The journey to America by Christopher Columbus in 1492 marked a new path for explorers from all over the world. England was one of those countries to explore the Newfoundland and settled into colonial America. By the 1700’s, Britain’s settlers divided into three distinct cultures within America. The New England, Middle, and Southern colonies were formed because of their differences in religious beliefs, geographic aspects, and occupation types.
The variety of religious view in the New England, Middle, and Southern colonies helped evolve the differences between them. The New England colonies heavily practiced puritanism. Puritanism was a strict religion that’s main ideal was “everything you do affects all of us.” The puritans highly prioritized work ethic and were not afraid to publicly shun their members if the puritans disapproved of their actions. They believed their religion should be involved in all aspects of their life. The puritans strongly opposed the Quakers who, by the 1700’s, had settled into the Middle colonies. Quakers, also called the Religious Society of Friends, greatly differed to New England’s religious beliefs. The Quakers were a diverse group of people of deep conviction. They were advocates of passive resistance, but also devoted democratic people.
The Quakers believed that they were all children in the sight of God. To the Puritans, the Bible supplied all religious authority, but Quakers believed that God could and did speak directly to the people. The Southern colonies largely supported the Church of England. The Church of England, whose members are called Anglicans, clung to a faith less severe and worldlier than the Puritanical New England. All three religions in all three different societies differed majorly in their beliefs. The Puritans strict ways clashed with the Quakers diverse and open views. The Church of England conflicted with the goal of the Puritans to purify the Church. The varied beliefs of the people divided them into the three colonies in early America.
In addition, the distinct geography of each colony furthered the separation of their societies. The heavily glaciated soil in New England colony was filled with rocks. This rocky soil left New England less ethnically mixed. European immigrants were not attracted to the rocky soil of New England and decided to move elsewhere. Unlike the rocky soil of the New England colonies, the Middle colonies became known as the “breadbasket” colonies because of the fertile soil and heavily exports of grain. Rivers also played a vital role in the difference of the Middle colonies from the others.
The broad streams like the Susquehanna, Delaware and Hudson attracted fur trade and some adventurous spirits of the colonists. Unlike the New England’s many waterfalls, the Middle colonies waterways allowed little power with a water wheel.

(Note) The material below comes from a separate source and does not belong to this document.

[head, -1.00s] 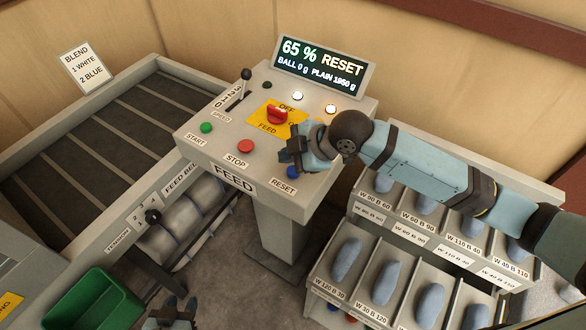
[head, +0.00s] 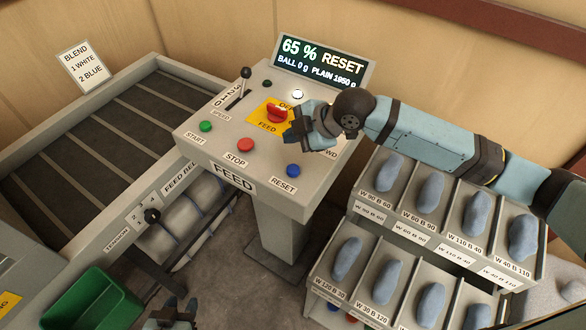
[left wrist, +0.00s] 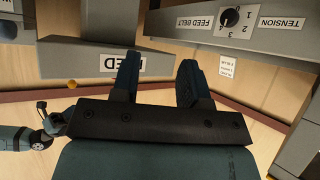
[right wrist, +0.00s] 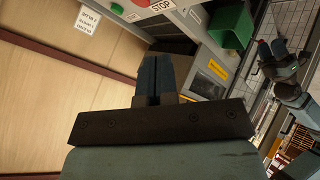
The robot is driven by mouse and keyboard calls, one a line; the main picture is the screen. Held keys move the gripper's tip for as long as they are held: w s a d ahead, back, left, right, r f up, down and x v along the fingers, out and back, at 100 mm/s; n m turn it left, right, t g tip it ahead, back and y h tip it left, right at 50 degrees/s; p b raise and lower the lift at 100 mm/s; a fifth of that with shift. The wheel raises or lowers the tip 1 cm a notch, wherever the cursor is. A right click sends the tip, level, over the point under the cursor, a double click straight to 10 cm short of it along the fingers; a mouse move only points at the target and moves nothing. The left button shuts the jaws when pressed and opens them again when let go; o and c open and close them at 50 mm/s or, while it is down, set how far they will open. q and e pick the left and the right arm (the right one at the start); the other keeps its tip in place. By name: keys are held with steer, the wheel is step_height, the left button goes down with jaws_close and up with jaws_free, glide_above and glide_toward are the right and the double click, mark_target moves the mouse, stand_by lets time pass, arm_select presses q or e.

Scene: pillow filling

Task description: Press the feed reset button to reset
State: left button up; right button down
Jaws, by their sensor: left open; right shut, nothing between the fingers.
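The blue RESET button (head: 293,171) is at the front right of the grey FEED panel (head: 215,150) in the head view, uncovered. The display (head: 322,67) above reads 65 %, RESET, BALL 0 g and what looks like PLAIN 1950 g. My right gripper (head: 292,137) is shut and empty, above the panel, behind the blue button and beside the red feed knob (head: 276,114). Its shut fingers also show in the right wrist view (right wrist: 154,68). My left gripper (head: 172,312) is low at the bottom edge of the head view; its fingers stand apart in the left wrist view (left wrist: 158,72).
A green START button (head: 206,126) and red STOP button (head: 246,145) share the panel. A conveyor (head: 90,140) lies left, a green bin (head: 95,300) bottom left. A rack (head: 405,235) with blue-grey pieces stands right, under my right arm.

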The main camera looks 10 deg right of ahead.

The Southern soil created a major difference to the rest of the colonies. The soil of the South was rich and fertile. Unlike New England’s hot summers and cruelly cold winters, the Southern heat was very humid and made the Southern colonies perfect for farming. The geographic differences between the colonies, including the variances of soil, rivers and weather, caused each colony to become more unique.
As a result of the geographic aspects of the three colonies, specific occupations were found more often in certain colonies. The New England soil and climate created a diverse agriculture and industry. Unable to farm on rocks, some New England people turned to the harbors for fishing while others turned to dense forests, to work on cutting down trees and building ships. These jobs created a town-like atmosphere in the New England colony. The Middle colonies occupations proved very similar to the New England colonies. With the dense Virginal forest many became a lumberjacks or a ship builders. However, the Southern colonies fertile soil and humid weather created a farming franchise. Men had big farms called plantations. They grew crops to get cash and sold these crops to Great Britain. Because of the demanding work of owning a plantation, many slaves from Africa worked for the English farmers.
The spread of slavery in the South created major gaps in their social structure. At the top of social ladder stood the small group of powerful plantation owners. Beneath them were small farmers, the biggest social group. Still lower on the social ladder were the landless whites, and beneath them were the indentured servants who were soon replaced with black slaves. The South created a separation between them and the other colonies because of their immigration of slaves. The variety of occupation types in each colony created majorly different societies. The major differences in each society helped evolve three distinct colonies.
Each society had different beliefs and religions. The strict ways of the New England puritans clashed with the free spirit of the Quakers in the Middle colonies and the Anglican ways of the Southern colonies. The variety of soil, rivers, and weather helped create three distinct colonies. The rocky soil in the New England colonies, large rivers in the Middle colonies, and good soil and humid weather in the Southern colonies also helped create a vast assortment of occupations in each colony.
With lumberjacks and ship builders in the New England and Middle colonies, and farming in the South, the jobs of the people in each society were majorly varied. The difference in each colony allowed groups of people to regulate their own lives. This later the creation of different states and governments, further separated the America. This separation in beliefs helped cause the civil war. The early difference in society in the 1700’s helped pave the way for many other conflicted views later on in America.